This is a strenuous 12 mile walk with an elevation gain of 2300 ft. It is suitable for experienced walkers with good fitness. The walk includes several steep hills, high heathland, fields, tracks, quiet lane sections, and rough paths.
The walk offers a variety of landscapes: wooded combes with gushing streams, high heathland with far-stretching views, sunken tracks, fields and peaceful lanes. The combes and the beech track can get very muddy; hiking boots are essential footwear for this walk.
The Route:
From Wilmot’s Pool car park, we’ll head out on to the heathland, with superb views over the great expanse of the Quantocks Hills and out to the sea; on a clear day, you can see the islands of Flat Holm and Steep Holm in the Bristol Channel.
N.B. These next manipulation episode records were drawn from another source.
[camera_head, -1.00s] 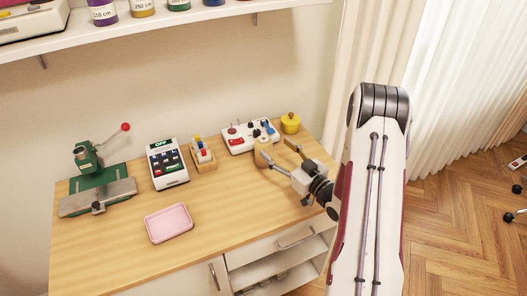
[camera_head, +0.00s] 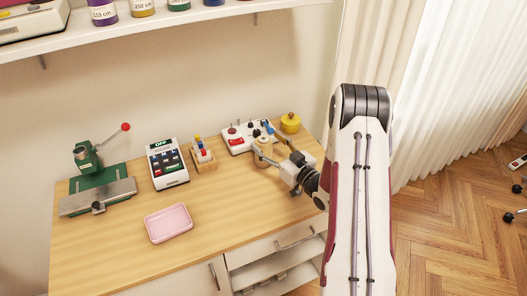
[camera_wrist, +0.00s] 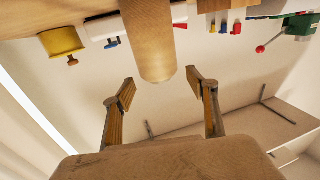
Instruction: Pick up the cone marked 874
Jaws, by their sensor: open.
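A tan, rounded cone (camera_wrist: 148,45) shows in the wrist view, in front of and roughly between my fingers; no marking on it can be read. In the head view a small tan piece of it (camera_head: 263,148) seems to show among my fingers at the back right of the table. My gripper (camera_head: 266,143) is open there, pointing left and back. In the wrist view my gripper (camera_wrist: 162,90) has its two fingers spread wide with nothing between the pads; the cone's end reaches close to the fingertips.
A white panel with knobs (camera_head: 238,136) and a yellow pot (camera_head: 290,123) stand close behind my gripper. A small wooden rack (camera_head: 203,160), a keypad device (camera_head: 167,165), a pink tray (camera_head: 168,223) and a green press (camera_head: 94,185) lie further left. The front middle of the table (camera_head: 225,215) is clear.

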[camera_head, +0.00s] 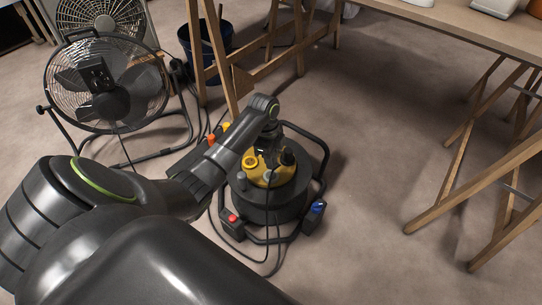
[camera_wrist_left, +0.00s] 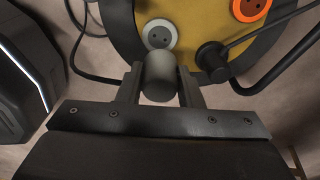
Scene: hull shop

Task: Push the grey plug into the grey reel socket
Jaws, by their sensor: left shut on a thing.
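The grey plug (camera_wrist_left: 160,77) shows in the left wrist view as a rounded grey cylinder between my left gripper's fingers (camera_wrist_left: 160,92). My left gripper, in the head view (camera_head: 270,148), is shut on it over the reel's top. The grey reel socket (camera_wrist_left: 160,34) is a pale grey ring with a dark-holed face on the yellow panel. In the left wrist view it lies just beyond the plug, which overlaps its near side slightly; I cannot tell the gap between them. The reel (camera_head: 270,206) stands on the floor in a black tube frame. My right gripper is not in view.
An orange socket (camera_wrist_left: 250,8) and a black plug with a cable (camera_wrist_left: 211,56) are right of the grey socket. A floor fan (camera_head: 105,82) stands left of the reel, a blue bucket (camera_head: 205,52) behind. Wooden trestles (camera_head: 440,195) stand right, with bare floor between.

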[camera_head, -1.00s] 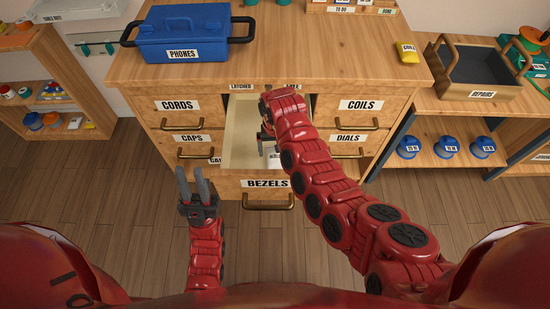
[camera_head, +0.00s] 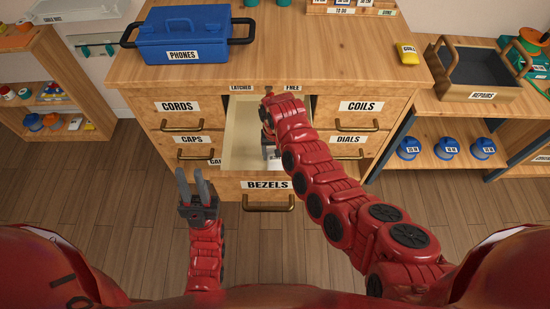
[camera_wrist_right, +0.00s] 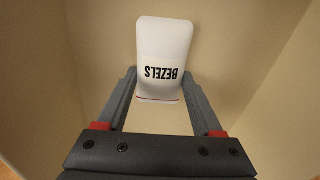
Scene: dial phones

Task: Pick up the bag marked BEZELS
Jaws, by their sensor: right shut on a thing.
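The white bag marked BEZELS (camera_wrist_right: 165,48) is inside the open drawer, and its lettering shows upside down in the right wrist view. My right gripper (camera_wrist_right: 159,90) is shut on the bag's lower end, with one dark finger on each side. In the head view my right gripper (camera_head: 267,146) is inside the drawer marked BEZELS (camera_head: 230,178), mostly hidden by my right forearm. My left gripper (camera_head: 195,180) is open and empty, in front of the drawer and left of its handle.
The drawer's pale walls surround the bag and my right gripper. Shut drawers marked CORDS (camera_head: 178,120), CAPS (camera_head: 195,150), COILS (camera_head: 350,120) and DIALS (camera_head: 340,152) flank it. A blue PHONES box (camera_head: 184,30) stands on the cabinet top. The floor in front is clear.

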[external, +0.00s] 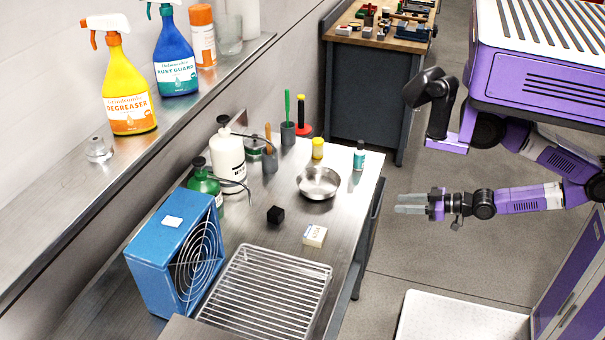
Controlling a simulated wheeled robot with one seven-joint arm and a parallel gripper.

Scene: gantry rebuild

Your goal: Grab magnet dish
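A round, shallow steel dish (318,185), which looks like the magnet dish, sits upright on the metal workbench (345,205) near its right edge. It looks empty. My gripper (397,204) is to the right of the dish, beyond the bench edge and over the floor. Its two grey fingers point left toward the bench, with a narrow gap between them and nothing held. The gripper is apart from the dish.
A blue fan (165,265) and white bottle (227,155) stand left.

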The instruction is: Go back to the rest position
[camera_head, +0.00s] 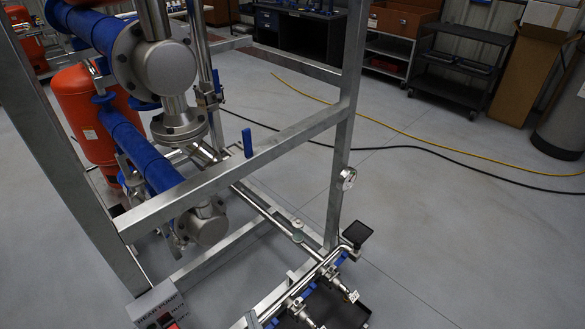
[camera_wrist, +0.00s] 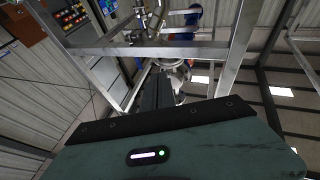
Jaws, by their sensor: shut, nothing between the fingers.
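My gripper (camera_wrist: 159,80) shows in the wrist view, where its two dark fingers lie together, shut and empty. They extend up the picture from the dark green gripper body (camera_wrist: 215,145), which has a small lit display and a green light. Behind the fingers are the galvanized frame of a skid and some metal pipework. Nothing appears to touch the fingers. In the head view I do not see my gripper or arm.
A dark tray (camera_head: 335,308) lies under low valves. A black hose and yellow cable (camera_head: 420,139) cross the floor.

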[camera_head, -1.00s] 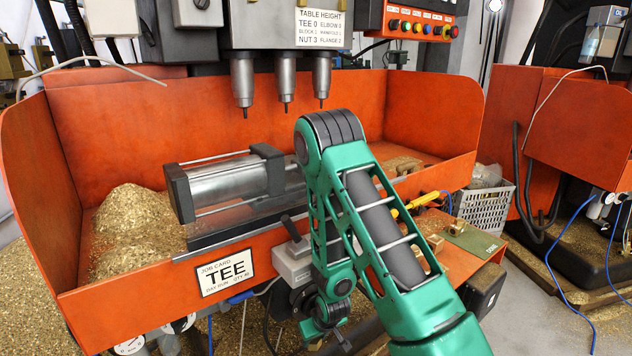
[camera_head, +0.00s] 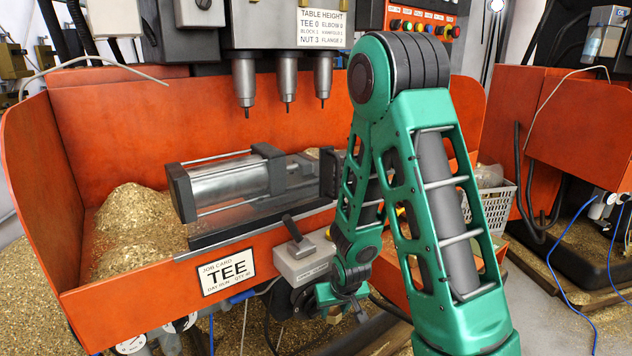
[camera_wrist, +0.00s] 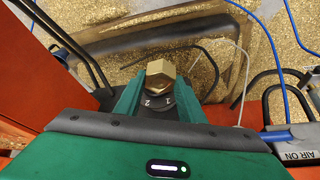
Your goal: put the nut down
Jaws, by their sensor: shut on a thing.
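The brass hex nut (camera_wrist: 160,74) shows in the wrist view between the tips of the two green fingers. My gripper (camera_wrist: 158,88) is shut on it. A dark dial marked 1 and 2 (camera_wrist: 157,104) shows just below the nut in that view, between the fingers; I cannot tell the gap between them. In the head view my gripper (camera_head: 340,296) is low in front of the orange tray, right of the grey lever box.
A grey lever box (camera_head: 303,262) is close to my gripper at the tray's front. The orange tray (camera_head: 110,312) holds brass chips and a clamped cylinder (camera_head: 228,180). Blue hoses (camera_wrist: 270,45) and a chip-covered floor (camera_wrist: 215,65) lie beyond the nut in the wrist view.

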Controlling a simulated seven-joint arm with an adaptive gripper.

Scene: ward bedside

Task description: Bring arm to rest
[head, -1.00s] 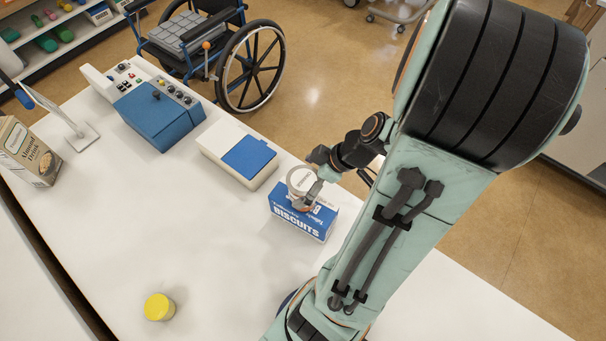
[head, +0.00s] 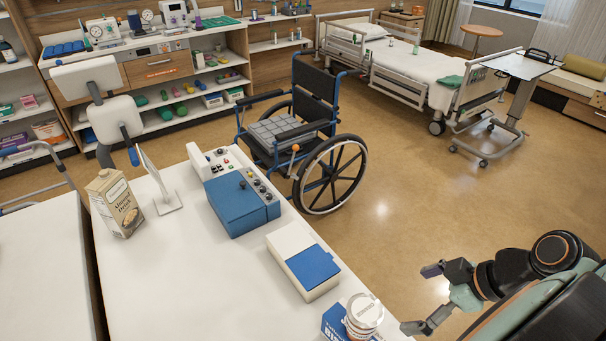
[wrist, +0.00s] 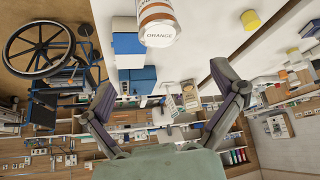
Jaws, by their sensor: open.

We then make our way over the top before dropping down to pick up a track of ancient gnarled beech trees, after which we cross fields and then follow some tiny lanes to the village of Crowcombe. We climb up through parkland to reach the top of the Quantocks again, before dropping into another combe and then following a track back through woods and along a lane which runs past the house where the poet William Wordsworth lived with his sister for a year between 1797 and 1798; it was here, in these hills and wooded valleys, that Wordsworth and Coleridge wrote their radical collection of poetry, Lyrical Ballads, so you will literally be following in their footsteps.
We’ll pass through the village of Holford and then make our way through the ancient twisted sessile oak woodlands of Holford Combe before climbing up onto the hills again.
Please bring a packed lunch and plenty of liquid.
Attendees need to wear suitable walking boots/footwear and have suitable clothing depending on weather conditions. Bring waterproofs just in case as you will be at a high elevation, so rain and mist could be present.
Dogs are welcome but will need to be kept on a lead at all times, due to livestock and ground-nesting birds on the Quantocks.
To protect the environment, please lift share where possible.